-- BEGIN STORED DATA --
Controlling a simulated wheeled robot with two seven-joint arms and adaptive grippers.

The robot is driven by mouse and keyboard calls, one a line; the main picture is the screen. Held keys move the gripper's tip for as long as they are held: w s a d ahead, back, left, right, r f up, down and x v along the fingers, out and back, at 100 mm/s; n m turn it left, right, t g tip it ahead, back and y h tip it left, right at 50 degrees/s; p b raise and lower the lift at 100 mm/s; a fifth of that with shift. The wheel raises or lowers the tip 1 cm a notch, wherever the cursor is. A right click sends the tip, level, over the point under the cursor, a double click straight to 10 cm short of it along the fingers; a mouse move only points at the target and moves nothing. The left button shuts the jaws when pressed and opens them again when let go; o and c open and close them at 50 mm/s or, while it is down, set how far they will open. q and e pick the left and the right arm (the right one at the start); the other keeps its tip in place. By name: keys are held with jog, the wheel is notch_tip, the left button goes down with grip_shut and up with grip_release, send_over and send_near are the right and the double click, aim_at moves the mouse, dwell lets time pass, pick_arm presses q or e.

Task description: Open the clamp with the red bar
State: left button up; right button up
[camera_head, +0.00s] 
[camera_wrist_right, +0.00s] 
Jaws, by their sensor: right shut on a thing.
-- END STORED DATA --
GIVEN PROBLEM ->
Give the listing again, word for word.

SOLUTION FOR THIS PROBLEM ->
Controlling a simulated wheeled robot with two seven-joint arms and adaptive grippers.

The robot is driven by mouse and keyboard calls, one a line; the main picture is the screen. Held keys move the gripper's tip for as long as they are held: w s a d ahead, back, left, right, r f up, down and x v along the fingers, out and back, at 100 mm/s; n m turn it left, right, t g tip it ahead, back and y h tip it left, right at 50 degrees/s; p b raise and lower the lift at 100 mm/s; a fifth of that with shift. The wheel raises or lowers the tip 1 cm a notch, wherever the cursor is. A right click sends the tip, level, over the point under the cursor, a double click straight to 10 cm short of it along the fingers; a mouse move only points at the target and moves nothing. The left button shuts the jaws when pressed and opens them again when let go; o and c open and close them at 50 mm/s or, while it is down, set how far they will open. q and e pick the left and the right arm (the right one at the start); the other keeps its tip in place. By name: keys are held with jog, the wheel is notch_tip, the left button goes down with grip_shut and up with grip_release, send_over and send_near are the right and the double click, aim_at moves the mouse, dwell lets time pass, pick_arm presses q or e.

Task description: Open the clamp with the red bar
State: left button up; right button up
[camera_head, +0.00s] 
[camera_wrist_right, +0.00s] 
Jaws, by their sensor: right shut on a thing.

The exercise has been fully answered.